→ SOURCE RECORDS:
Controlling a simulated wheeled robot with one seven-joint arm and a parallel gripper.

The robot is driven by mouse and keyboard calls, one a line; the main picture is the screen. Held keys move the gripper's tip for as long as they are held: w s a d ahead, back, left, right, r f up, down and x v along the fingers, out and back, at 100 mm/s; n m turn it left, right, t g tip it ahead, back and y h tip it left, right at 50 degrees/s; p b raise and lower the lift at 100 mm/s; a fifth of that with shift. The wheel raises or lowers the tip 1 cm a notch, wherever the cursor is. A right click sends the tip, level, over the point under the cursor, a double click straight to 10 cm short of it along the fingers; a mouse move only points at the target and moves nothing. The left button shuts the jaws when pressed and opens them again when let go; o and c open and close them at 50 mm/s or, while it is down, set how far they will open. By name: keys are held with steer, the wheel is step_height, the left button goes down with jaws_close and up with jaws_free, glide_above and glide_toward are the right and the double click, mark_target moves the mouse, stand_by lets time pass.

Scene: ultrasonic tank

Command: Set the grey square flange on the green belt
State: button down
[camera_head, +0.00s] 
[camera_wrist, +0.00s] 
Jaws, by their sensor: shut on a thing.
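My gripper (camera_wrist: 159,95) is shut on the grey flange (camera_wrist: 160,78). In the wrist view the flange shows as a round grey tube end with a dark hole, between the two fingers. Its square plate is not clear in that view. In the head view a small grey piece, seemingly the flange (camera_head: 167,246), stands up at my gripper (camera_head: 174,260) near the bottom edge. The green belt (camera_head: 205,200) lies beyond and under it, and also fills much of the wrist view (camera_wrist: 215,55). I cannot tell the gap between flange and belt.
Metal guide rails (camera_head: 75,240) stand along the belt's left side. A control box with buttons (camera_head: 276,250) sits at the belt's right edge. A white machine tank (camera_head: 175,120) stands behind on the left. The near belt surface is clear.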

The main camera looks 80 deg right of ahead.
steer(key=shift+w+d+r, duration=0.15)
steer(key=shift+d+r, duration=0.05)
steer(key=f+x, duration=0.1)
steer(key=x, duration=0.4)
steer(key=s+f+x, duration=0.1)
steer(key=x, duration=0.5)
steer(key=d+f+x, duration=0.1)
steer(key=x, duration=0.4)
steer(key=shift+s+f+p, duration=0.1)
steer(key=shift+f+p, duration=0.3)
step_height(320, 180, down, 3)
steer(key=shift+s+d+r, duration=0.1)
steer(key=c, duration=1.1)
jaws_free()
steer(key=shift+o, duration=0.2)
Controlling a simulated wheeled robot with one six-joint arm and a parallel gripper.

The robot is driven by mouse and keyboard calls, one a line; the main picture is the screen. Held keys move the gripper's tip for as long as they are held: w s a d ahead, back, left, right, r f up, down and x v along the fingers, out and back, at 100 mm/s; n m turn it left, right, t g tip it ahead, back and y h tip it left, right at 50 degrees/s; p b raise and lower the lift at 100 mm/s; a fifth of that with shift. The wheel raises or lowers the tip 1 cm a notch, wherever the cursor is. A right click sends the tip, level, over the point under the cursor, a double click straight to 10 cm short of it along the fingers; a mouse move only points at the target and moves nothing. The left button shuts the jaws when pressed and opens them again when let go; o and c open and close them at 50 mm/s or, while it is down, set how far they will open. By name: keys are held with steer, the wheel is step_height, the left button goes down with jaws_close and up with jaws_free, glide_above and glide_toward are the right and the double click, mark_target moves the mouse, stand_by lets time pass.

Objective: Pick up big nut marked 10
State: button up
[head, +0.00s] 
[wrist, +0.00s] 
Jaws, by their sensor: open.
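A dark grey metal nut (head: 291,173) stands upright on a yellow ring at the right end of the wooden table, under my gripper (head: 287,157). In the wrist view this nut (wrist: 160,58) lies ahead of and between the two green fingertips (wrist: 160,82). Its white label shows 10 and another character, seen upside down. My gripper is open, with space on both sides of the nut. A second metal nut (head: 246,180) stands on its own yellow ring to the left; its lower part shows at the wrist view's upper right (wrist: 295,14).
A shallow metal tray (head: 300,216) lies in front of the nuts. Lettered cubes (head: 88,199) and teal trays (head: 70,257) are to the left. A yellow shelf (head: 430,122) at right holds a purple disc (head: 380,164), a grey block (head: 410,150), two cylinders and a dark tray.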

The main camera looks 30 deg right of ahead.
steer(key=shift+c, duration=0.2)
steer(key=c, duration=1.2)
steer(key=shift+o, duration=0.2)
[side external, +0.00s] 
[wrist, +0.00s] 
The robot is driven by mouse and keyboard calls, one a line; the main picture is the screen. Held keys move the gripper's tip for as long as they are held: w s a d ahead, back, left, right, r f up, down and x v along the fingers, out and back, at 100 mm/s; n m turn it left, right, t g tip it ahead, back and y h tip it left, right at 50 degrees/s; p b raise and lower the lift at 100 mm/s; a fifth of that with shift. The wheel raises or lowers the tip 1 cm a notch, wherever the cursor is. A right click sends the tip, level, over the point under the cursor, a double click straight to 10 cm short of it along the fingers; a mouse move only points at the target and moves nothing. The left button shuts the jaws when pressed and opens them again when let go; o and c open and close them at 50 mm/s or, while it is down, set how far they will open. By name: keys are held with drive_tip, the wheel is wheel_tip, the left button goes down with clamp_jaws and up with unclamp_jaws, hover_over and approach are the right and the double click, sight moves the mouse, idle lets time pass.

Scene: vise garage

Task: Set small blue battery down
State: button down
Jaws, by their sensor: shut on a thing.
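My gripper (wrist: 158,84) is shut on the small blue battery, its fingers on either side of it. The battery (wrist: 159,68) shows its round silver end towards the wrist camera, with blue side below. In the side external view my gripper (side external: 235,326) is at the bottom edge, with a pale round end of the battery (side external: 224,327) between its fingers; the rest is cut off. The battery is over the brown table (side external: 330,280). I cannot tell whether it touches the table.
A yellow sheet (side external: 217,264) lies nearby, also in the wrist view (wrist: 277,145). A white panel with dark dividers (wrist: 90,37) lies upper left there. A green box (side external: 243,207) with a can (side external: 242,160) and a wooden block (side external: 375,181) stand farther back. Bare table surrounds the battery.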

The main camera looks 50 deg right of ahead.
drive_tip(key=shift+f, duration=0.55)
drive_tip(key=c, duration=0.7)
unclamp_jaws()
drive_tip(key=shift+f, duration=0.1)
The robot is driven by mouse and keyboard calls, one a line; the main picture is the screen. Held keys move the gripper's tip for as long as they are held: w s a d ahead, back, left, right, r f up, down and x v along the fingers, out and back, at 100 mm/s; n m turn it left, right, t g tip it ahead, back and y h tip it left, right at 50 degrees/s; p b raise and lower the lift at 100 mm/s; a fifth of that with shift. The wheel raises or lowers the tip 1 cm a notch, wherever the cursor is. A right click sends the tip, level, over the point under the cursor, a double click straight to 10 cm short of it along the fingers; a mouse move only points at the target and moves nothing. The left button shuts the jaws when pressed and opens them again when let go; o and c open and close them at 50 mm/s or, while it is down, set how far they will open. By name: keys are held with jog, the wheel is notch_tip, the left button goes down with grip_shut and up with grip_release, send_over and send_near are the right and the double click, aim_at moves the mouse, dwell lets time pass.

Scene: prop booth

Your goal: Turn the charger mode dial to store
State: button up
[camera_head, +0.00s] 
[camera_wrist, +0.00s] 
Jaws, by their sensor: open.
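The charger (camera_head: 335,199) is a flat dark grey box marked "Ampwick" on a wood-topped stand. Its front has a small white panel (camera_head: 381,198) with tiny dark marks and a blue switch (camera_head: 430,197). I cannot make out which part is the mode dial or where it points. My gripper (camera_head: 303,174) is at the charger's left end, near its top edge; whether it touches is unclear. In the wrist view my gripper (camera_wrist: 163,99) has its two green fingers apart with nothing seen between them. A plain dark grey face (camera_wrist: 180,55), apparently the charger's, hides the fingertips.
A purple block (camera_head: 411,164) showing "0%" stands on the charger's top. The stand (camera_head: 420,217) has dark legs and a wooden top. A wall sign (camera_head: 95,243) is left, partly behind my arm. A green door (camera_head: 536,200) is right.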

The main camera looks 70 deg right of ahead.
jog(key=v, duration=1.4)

→ TASK INSTRUCTIONS:
Identify all lines where the word "Controlling" shows up. Copy them.

→ RESPONSE:
Controlling a simulated wheeled robot with one seven-joint arm and a parallel gripper.
Controlling a simulated wheeled robot with one six-joint arm and a parallel gripper.

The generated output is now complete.